De werkingsprincipes van deze Gentse pop-up en de acties gericht op schoolverlaters passen we in andere regio’s eerder geïntegreerd toe in de standaardbasisdienstverlening van VDAB. Uiteraard moedig ik elke samenwerking tussen lokale besturen, gespecialiseerde organisaties en VDAB aan. Het vormt trouwens ook de kern van het ESF-project (Europees Sociaal Fonds) ‘lokale partnerschappen voor jongeren’, waar we Vlaanderenbreed dergelijke samenwerkingen ondersteunen. VDAB is daar altijd met zijn expertise en jongerenconsulenten bij betrokken.

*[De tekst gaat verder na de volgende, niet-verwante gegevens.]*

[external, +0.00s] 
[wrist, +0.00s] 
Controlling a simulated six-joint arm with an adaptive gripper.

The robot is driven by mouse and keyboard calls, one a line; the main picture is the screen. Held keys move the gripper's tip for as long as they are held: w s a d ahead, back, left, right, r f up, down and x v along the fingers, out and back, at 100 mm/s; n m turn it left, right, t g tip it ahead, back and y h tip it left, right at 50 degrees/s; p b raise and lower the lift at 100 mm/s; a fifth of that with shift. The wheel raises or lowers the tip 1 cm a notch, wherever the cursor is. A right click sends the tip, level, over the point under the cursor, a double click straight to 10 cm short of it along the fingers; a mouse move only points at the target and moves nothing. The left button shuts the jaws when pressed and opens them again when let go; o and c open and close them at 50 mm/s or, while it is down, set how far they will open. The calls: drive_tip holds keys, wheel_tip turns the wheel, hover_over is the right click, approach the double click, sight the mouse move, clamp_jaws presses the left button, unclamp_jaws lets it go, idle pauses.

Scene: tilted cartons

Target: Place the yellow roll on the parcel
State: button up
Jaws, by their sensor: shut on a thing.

Minister, ik denk dat dat Gentse voorbeeld misschien wel interessant is, als ik de eerste cijfers goed heb geïnterpreteerd. We kunnen bekijken of we dit in andere steden, die ook een dergelijke problematiek kennen, kunnen herhalen. De inspiratie komt vaak uit Oost-Vlaanderen, en zeker in dezen lijkt die mij nuttig te zijn.
Ik ben blij dat die cijfers over de neet-jongeren in dalende lijn gaan. Anderzijds denk ik dat we de cijfers over een aantal beroepsgroepen en een aantal afstudeerrichtingen toch goed in de gaten moeten houden, bijvoorbeeld de cijfers over de richting boekhouding. Als 20 procent van de mensen uit die richting na een jaar nog werkzoekend is, wetende dat er zoveel knelpunten zijn in die sector, lijkt mij dat een signaal dat er gesleuteld moet worden aan de opleidingsinhoud. Ik denk dat we specifieke acties moeten nemen om ervoor te zorgen dat de mensen uit die opleiding wel degelijk klaar zijn voor de arbeidsmarkt. Daar moeten we dus misschien toch nog een tandje bij steken.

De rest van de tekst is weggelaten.